專家訪談
流動機制不公平合理
現代化有倒退危險
上海大學社會學教授顧駿說:“從現實的情況看,目前,各階層之間流動受阻的情況是存在的。”
中國勞動學會副會長兼薪酬委員會會長蘇海南也提出擔憂:“近幾年社會底層特別是農民以及農民工家庭的子女,通過教育實現向上流動的動力越來越小,成本越來越高,渠道有變窄的趨勢。”
奮斗就可以改變人生?
“從歷史上看,中國改革開放為人們提供了很多機會。那時候,只要有膽識,下海當個體戶的、搞承包的、考大學的、出國留學的,以及后來炒股票的、炒樓的、弄創業板的,這些人都改變了自己的命運。”顧駿說,“這些都不需要太多家庭關系,不需要資源,有膽子去做就行。”但是現在的情況不一樣了。一個人生存越來越需要資源,沒有家庭背景和社會資源的人,改變自己的命運越來越難。
他舉例說,現在學生去一些金融單位應聘,都需要填寫一份家庭關系表,能不能被錄取,在填寫表格的時候,就已經注定了。“沒有資源進行交換的學生,最終只有被淘汰的命運”。而唐家嶺那些“蟻族”,并不是所有大學生的問題,而是沒有資源的窮學生的問題。
究竟怎樣流動才是合理?顧駿說:“目前,還沒有人能做這樣的調查,在技術層面上很難實現,需要大量的人力。”但是,社會要發展,必須要有充分的流動。顧駿有些憂慮:“中國的階層正在逐漸形成的過程中,一旦‘固化’,新人就很難再進入。”
社會渠道開放不夠
“社會資源主要是經濟資源、組織資源和文化資源三種。在國外,三種資源往往是統一在某些少數群體手上,收入、權力、聲望,一般都是一致的,三者統一。中國在20世紀90年代中期以前,三種資源是不統一的。干部有權,但它的經濟收入和文化資源,相對較少;知識分子原來是有聲望有文化,社會名聲不錯,但權太小,錢太少;老板有錢,但是聲望和權力資源匱乏,20世紀80年代的老板有一句話:窮得只剩下錢了。”陸學藝在接受媒體采訪時曾這樣談到。
“現在呢,不少官員的工資雖然不高,但是有房有車,有的人即使是高中畢業,也要去弄個博士當;很多教授工資也高了很多,有人買了車,住上了高級公寓。而老板中的博士也不少了,有不少還當上了政協委員和人大代表。”陸學藝分析道,“現在的危險不在于上層人物開始兼具三種社會資源,而是公平、公正、合理上做得不夠。渠道開放不夠,比如戶口制度卡著,農民子弟除了考大學這條路,沒有別的渠道向上流動,即使出來打工,還是個農民工。

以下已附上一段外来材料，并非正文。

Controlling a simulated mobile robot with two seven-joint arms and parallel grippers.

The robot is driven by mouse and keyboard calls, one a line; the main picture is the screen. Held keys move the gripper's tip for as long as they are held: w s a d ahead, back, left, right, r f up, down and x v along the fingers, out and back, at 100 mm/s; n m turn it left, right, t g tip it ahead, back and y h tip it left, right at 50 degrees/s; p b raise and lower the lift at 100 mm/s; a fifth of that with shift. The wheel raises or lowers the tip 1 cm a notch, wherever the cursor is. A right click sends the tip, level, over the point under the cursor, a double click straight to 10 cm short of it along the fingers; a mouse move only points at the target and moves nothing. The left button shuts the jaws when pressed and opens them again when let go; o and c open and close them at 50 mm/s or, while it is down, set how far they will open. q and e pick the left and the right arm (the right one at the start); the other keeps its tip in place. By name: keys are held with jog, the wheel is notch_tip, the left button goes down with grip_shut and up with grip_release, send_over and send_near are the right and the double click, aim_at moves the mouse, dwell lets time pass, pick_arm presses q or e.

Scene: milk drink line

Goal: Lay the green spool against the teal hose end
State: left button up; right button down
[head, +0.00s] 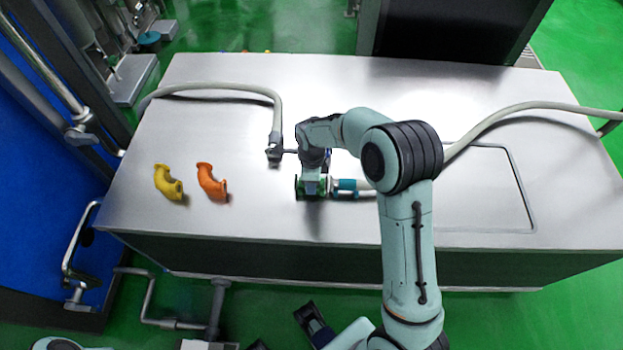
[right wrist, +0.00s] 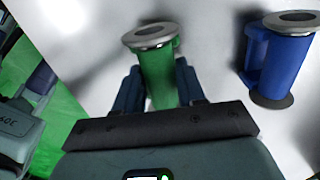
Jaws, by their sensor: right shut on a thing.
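The green spool (right wrist: 160,75) stands between the fingers of my right gripper (right wrist: 160,88) in the right wrist view, its grey metal flange showing at one end. In the head view my right gripper (head: 313,182) is low over the table and shut on the green spool (head: 300,188), which my wrist partly hides. The teal hose end (head: 347,187) lies just right of the spool, very close; I cannot tell if they touch. A dark part at the bottom edge seems to be my left gripper (head: 312,322), off the table; its jaws are unclear.
A blue spool (right wrist: 275,60) stands beside the green one, mostly hidden by my arm in the head view. A grey hose (head: 235,87) ends left of my wrist. A yellow elbow (head: 167,183) and an orange elbow (head: 211,183) lie at left. The table's (head: 130,215) front left is otherwise clear.

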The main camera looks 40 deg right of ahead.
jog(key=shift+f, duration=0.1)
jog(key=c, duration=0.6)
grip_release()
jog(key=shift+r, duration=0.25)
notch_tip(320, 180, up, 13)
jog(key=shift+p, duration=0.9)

”
他指出:計劃經濟時代留下來的一些制度性障礙(如戶籍制度、就業制度、人事制度、社會保障制度等)仍在阻礙著人們向上流動以獲得更高社會地位,社會流動模式呈現出新老社會流動機制并存的兩重性特點。
他提醒,社會資源在集聚,而后續的改革沒有跟上,戶口、就業、人事制度基本上還卡著,社會流動的渠道有被封閉的危險。
對于一個社會來說:不同層次人員的流動,有利于整個社會和諧。流動越活躍、通道越暢通,社會通常越有活力。相反,如果不能在中國形成公正、合理、開放的社會階層結構和社會流動機制,可能引發社會結構性矛盾,使中國經濟的現代化發展面臨困難,甚至有倒退危險。
流動真的減少了嗎?
在今年3月接受的一次采訪中,陸學藝認為,他目前劃分的社會階層結構沒有變化。這是由國家和社會管理者階層、經理人員、私營企業主、科技專業人員、辦事人員、個體工商戶、商業服務業人員、產業工人、農業勞動者和失業半失業人員等十個階層構成。但在數量上有所不同。中產階級的人數在增加。
陸學藝說,根據他近幾年的統計數據表明,中國社會上下流動的速度正在加快,從社會底層流到中層的人員,估計每年有七八百萬人,即每年基本上增加700萬到800萬的中產階層。他說,現在每年增加近100萬個老板(民營企業家)。而歷史上,平均每年只增加50多萬個,這些老板絕大部分是中產。同時,現在每年增加100多萬個個體工商戶,假設其中20%~30%是中產,那每年也有30萬個成為中產。還有農業養殖專業戶,總量至少超過100萬人,這不是一筆小數目。
然而,對陸學藝的觀點,顧駿提出了不同的意見。
“關于他劃分的十大階層,我認為并不合理。我認為,中國階層劃分應該用一個同心圓來表述。而同心圓的核心就是‘權力’。離權力越遠的人,就像螺旋轉動一樣,被拋出局外。”